2. Obligations of Receiving Party.
The receiving party shall only use the Confidential Information for the purposes stated above and shall not disclose the Confidential Information to any third party without the prior written approval of the disclosing party. The receiving party shall maintain the Confidential Information with at least the same degree of care that the receiving party uses to protect its own similar categories of confidential and proprietary information. The receiving party shall not make any copies of the Confidential Information received from the disclosing party except as necessary for its employees and contractors with a need to know. Any copies which are made shall be identified as belonging to the disclosing party and marked "confidential," "proprietary," or similar legend.
3. Period of Confidentiality.
The disclosing party will not assert any claims against the receiving party for
disclosures of Confidential Information made more than three (3) years from the date of this Agreement.
4. Limitation of Obligation of Confidentiality.
The receiving party shall not be liable for the disclosure of any Confidential Information which is: in the public domain other than by a breach of this Agreement on the part of the receiving party;
or b) rightfully received from a third party without any obligation of confidentiality;
or c) rightfully known to the receiving party without any limitation on use or disclosure prior to its receipt from the disclosing party;
or d) independently developed by employees of the receiving party;
or e) generally made available to third parties by the disclosing party without restriction on disclosure;
or f) required to be disclosed by the due process of law.
Title or the right of ownership of Confidential Information or copies thereof shall remain with the disclosing party.
6. No Obligation of Disclosure.
Neither party has any obligation to disclose Confidential Information to the other. Either party may, at any time, cease giving Confidential Information to the other party without any liability or request in writing the return of Confidential Information previously disclosed.
7. Termination and Duty to Return.
Either party may terminate this Agreement at any time without cause upon notice to the other party. However, all obligations of confidentiality shall survive the termination of this Agreement. In the event this Agreement is terminated, and the disclosing party so requests, the receiving party shall promptly return or destroy (and certify destruction of) all Confidential Information which it received from the disclosing party along with all copies.
a) This Agreement shall apply to all subsidiaries and parent companies of each party.
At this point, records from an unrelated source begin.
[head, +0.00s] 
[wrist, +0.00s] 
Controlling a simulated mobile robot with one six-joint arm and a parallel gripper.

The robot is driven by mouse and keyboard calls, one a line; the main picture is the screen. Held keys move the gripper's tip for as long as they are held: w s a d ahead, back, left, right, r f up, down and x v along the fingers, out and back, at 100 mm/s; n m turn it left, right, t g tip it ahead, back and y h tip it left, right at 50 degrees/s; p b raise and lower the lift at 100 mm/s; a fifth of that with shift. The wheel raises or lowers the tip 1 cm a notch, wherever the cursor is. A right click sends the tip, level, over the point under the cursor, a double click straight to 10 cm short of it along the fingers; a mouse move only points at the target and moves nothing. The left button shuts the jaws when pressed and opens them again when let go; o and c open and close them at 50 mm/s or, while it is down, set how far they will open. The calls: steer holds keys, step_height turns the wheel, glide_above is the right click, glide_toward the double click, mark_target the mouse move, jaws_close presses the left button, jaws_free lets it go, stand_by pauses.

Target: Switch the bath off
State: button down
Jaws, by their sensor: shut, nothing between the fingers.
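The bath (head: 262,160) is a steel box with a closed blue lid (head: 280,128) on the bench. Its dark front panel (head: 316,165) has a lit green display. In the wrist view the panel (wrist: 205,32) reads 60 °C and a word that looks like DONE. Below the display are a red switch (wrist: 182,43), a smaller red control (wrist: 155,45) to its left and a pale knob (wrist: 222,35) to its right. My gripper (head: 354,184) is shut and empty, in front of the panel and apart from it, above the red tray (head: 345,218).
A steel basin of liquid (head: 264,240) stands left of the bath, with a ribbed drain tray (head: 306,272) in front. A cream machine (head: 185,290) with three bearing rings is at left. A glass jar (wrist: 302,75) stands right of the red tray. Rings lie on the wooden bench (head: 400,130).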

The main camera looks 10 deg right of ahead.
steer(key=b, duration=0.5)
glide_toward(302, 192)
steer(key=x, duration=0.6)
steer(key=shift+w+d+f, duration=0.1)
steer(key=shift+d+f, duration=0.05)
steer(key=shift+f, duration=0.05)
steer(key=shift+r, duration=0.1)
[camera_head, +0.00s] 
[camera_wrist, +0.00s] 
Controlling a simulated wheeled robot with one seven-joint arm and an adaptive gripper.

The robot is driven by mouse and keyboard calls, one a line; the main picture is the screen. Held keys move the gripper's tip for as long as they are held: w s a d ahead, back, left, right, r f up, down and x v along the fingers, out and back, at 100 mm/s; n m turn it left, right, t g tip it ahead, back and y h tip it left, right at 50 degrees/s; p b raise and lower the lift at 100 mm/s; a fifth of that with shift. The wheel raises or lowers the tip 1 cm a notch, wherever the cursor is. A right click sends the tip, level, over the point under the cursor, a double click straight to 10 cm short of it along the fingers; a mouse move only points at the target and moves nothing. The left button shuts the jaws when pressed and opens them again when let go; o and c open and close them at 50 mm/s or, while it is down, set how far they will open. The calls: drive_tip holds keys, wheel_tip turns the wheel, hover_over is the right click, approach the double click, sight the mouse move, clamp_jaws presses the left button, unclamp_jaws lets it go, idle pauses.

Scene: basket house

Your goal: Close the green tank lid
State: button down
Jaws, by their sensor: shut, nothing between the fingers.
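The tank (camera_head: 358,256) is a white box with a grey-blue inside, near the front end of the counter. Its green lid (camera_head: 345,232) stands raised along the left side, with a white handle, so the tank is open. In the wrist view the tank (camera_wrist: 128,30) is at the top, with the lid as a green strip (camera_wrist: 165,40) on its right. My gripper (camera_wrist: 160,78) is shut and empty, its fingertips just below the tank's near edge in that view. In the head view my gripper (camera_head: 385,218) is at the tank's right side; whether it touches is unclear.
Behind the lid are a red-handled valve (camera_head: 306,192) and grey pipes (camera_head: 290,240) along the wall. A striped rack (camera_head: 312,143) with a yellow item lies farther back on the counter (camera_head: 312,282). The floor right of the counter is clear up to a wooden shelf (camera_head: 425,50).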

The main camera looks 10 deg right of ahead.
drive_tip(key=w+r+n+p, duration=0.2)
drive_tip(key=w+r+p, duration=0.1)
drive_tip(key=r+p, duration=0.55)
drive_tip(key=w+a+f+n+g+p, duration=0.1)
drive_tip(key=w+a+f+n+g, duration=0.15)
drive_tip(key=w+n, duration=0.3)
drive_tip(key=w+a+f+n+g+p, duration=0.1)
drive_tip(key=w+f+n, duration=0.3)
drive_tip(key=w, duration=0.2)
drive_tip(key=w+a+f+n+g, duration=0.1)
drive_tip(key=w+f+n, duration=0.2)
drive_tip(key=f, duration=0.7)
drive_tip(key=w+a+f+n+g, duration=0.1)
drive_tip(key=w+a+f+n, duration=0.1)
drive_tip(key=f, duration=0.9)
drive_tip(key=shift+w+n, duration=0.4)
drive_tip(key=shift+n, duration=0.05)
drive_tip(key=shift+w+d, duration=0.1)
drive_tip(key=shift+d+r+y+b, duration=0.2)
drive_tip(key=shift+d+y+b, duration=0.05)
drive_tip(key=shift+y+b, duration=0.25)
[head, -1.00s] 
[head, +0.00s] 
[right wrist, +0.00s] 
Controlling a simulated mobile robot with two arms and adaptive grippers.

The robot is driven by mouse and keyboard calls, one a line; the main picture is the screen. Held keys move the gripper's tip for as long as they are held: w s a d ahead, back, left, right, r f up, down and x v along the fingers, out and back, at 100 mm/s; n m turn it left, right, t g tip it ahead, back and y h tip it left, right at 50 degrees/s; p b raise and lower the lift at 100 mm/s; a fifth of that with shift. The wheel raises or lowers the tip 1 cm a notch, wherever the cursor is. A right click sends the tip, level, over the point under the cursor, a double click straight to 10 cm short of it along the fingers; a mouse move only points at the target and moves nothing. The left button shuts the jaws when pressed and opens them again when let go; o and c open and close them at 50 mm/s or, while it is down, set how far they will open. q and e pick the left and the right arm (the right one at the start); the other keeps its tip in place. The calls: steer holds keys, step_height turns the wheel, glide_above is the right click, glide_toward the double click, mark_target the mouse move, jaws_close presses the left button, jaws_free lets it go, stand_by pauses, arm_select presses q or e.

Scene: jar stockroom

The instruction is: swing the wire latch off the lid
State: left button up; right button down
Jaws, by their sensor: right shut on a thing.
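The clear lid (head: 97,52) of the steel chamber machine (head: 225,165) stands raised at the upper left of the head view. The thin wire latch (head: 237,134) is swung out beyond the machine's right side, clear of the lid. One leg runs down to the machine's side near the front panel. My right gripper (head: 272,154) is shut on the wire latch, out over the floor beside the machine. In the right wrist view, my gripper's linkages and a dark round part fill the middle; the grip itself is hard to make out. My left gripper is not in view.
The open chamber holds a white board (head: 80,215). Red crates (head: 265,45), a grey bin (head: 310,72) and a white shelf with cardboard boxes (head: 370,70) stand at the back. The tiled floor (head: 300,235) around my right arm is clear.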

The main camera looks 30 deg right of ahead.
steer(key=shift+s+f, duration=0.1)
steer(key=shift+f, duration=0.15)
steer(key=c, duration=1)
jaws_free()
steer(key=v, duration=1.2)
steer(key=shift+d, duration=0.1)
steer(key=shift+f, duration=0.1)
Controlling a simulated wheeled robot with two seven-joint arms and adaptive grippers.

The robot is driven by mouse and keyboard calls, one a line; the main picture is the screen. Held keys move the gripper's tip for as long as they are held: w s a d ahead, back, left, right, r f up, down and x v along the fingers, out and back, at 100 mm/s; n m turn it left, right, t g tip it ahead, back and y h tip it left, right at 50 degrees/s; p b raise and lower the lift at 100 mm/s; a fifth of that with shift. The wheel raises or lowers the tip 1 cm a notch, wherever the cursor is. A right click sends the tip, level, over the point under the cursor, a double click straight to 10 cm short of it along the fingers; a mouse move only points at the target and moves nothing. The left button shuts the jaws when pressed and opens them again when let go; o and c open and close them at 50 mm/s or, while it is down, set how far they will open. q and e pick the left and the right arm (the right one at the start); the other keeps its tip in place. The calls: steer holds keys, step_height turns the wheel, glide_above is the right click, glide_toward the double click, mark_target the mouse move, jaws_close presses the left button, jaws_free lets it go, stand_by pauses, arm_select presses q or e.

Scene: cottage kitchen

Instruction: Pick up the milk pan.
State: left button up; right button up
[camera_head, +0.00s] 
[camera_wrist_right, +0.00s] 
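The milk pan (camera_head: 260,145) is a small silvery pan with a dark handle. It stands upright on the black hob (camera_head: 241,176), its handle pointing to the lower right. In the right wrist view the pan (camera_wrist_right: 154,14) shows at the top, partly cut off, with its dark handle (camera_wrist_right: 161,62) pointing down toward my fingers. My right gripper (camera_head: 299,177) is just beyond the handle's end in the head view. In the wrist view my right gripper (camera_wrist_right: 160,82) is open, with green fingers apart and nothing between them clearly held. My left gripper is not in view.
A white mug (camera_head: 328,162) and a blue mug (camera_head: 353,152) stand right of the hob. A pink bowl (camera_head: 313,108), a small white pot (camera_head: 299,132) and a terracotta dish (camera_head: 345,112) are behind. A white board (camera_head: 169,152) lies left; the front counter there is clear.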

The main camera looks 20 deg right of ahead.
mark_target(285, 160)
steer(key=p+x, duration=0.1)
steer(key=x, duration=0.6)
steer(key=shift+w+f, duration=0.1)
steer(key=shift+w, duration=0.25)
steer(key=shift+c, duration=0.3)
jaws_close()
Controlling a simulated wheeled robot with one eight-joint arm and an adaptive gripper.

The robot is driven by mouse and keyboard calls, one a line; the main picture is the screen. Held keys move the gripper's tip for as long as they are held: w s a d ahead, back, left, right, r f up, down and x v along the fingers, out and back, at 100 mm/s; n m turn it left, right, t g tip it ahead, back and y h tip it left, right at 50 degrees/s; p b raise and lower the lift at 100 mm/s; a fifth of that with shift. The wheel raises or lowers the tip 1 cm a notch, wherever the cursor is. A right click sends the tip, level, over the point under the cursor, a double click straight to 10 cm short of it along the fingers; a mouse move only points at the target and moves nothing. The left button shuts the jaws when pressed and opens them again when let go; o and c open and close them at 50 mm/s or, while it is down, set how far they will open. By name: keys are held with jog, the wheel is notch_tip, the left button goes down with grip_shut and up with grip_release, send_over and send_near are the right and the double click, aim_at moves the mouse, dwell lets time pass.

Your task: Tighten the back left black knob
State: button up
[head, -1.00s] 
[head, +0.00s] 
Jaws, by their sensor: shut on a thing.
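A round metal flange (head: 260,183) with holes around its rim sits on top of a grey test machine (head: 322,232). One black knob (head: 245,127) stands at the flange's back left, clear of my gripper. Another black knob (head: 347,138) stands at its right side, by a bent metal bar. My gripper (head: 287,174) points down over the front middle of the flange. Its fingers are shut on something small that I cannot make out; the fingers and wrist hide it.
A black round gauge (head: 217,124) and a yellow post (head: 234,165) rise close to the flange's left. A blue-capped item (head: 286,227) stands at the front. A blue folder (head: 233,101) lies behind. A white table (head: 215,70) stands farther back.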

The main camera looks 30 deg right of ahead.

b) This Agreement is neither intended to nor shall it be construed as creating a joint venture, partnership or other form of business association between the parties, nor an obligation to buy or sell products or services using or incorporating the Confidential Information, nor as creating an implied or express license grant from either party to the other.
c) The failure of either party to enforce any right resulting from breach of any provision of this Agreement by the other party shall not be deemed a waiver of any right relating to a subsequent breach of such provision or of any other right hereunder.
d) This Agreement shall be governed by the laws of Victoria (Australia).
e) This Agreement constitutes the entire agreement, written or verbal, between the parties with respect to the disclosure(s) of Confidential Information. This Agreement may not be amended except in writing signed by duly authorized representatives of both parties. Any other agreements between the parties shall not be affected by this Agreement.
In witness whereof, the parties have executed this Agreement as of the date first written above.